May 4, 2010
Advice for Graduates and Anyone in Transition: Buy a Good Story
When I was fifteen years old, my dad purchased an unfinished furniture set for me, picked up some stain and sandpaper, and set me to work on it. I wasn’t too enthusiastic about sanding and staining my dresser, night stand, and mirror, and so he often prodded me to keep working on it.
He promised me that I could take it with me when I moved into my own place, and I did. In fact, we still have that set. We also own several other pieces of furniture and household items with similar, if not better stories.
Then again, we also own things with stories such as, “I bought this desk at Staples,” or “We bought this lamp at IKEA.” Many of those things are either damaged or broken, though I don’t necessarily regret some of those purchases.

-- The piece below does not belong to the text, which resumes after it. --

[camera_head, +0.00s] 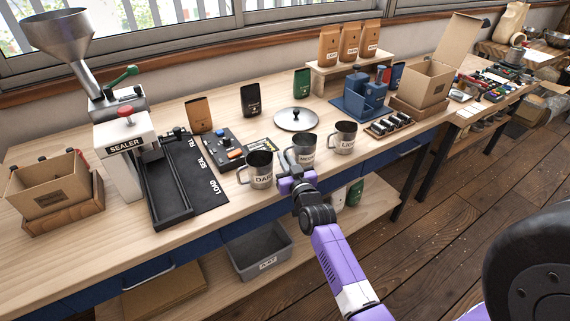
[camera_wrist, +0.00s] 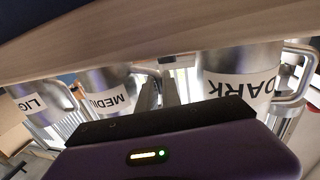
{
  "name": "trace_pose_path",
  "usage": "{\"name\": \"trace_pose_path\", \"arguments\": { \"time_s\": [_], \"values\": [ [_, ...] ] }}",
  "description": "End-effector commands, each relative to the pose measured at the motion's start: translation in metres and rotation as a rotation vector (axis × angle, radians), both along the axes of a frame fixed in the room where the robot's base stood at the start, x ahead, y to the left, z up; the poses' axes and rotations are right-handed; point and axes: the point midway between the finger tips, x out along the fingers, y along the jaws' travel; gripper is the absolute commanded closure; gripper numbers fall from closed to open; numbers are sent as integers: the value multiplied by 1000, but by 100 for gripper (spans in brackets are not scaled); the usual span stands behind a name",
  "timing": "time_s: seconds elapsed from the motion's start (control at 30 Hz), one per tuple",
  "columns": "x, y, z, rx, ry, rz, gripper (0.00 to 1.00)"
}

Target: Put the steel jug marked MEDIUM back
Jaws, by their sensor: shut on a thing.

While a purchase from a large retailer is sometimes necessary from the standpoint of a budget or the available options in one’s area, every morning I take clothes out of my dresser I have an opportunity to remember that conversation with my dad, to say nothing of my wife’s dresser that my father-in-law sanded down and finished for her.
Buy a Good Product
Our friends have taught us the value of buying household items that are unique and of high quality. They have built their own book shelves, picked up hand-crafted cutting boards, and commissioned a potter to make their dinner plates. While we eat on our scratched up Pfaltzgraf plates, they have sturdy plates that will last longer than our own and come with a great story.
Buying a good story and a good product isn’t possible for every single thing, and I believe that we have sometimes harmed the local movement by demonizing everything we buy from Wal-Mart or Target. In Vermont Local First groups challenged us to buy 10% of our products locally, which provided a good place for almost everyone to start.
Even this small percentage made a positive impact in the local economy, made buying local seem realistic, and actually encouraged me to increase my local purchases once I found higher quality goods in local stores and formed relationships with merchants.
Buy a Good Relationship
As a Christian I believe that we have a very relational God. Scripture moves humanity toward intimacy with God, and it’s no mistake that the Bible begins and ends in very personal settings in gardens. Jesus modeled a way that is very connected with others and
Perhaps one of greatest problems with our consumer society is the impersonal nature of our economy that disconnects us from the people who produce and sell our products and food. When I get to know the potter who makes the gifts I buy or the artists who create the paintings in my home or craft the shelves, I not only buy a quality product and foster a good story. I also make a personal connection and begin a valuable relationship.
This relational connection is one of the ways we can counteract the harmful cycles of exploitation that come about when the market demands lower prices. Trusting relationships are an excellent foundation for sustainable economies.
A Plan for Buying a Good Story
We can’t create a good story for everything we want to buy. In fact, we can’t. We need to be realistic about our financial and local limitations.
However, here’s a thought, until you have an opportunity to purchase something meaningful and memorable, why not make do with an inexpensive version from a yard sale, flea market, or Good Will store? In fact, the hunt may become part of the stories that you integrate into your home. Our kitchen table is a good example of this.
While living in the Philly area we drove by a yard sale at a big, fancy home. The trick with yard sales at such homes is that you can often find some great stuff, but unfortunately a lot of wealthy folks aren’t familiar with the bargain-hunting mentality of yard sales. However, we found a nice wood table with six chairs listed for $60.
The lady there wanted to get rid of it. She helped us load the chairs into our car. The husband, who came out after we wrote the check, was shocked she’d sold the table for so little. That little story became part of our permanent table, even though we just expected it to be temporary.
When we moved to Connecticut we sold that table and began to hunt for another—something that I must credit to my wife. That search took us through three states before we found the perfect table in the Salvation Army down the road from our house.
While it took more time to hunt for our table, we found a nice, cheaper, and more sustainable table at Salvation Army rather than driving to Wal-Mart and picking up a more expensive table that was manufactured in China. There may be times when Wal-Mart is our only option, but given a choice, I’ll take the nicer table with the better story.
We have a choice. Our lives are richer when we integrate stories and relationships into our purchases. We may accumulate less and spend a bit more, but there’s really nothing wrong with that.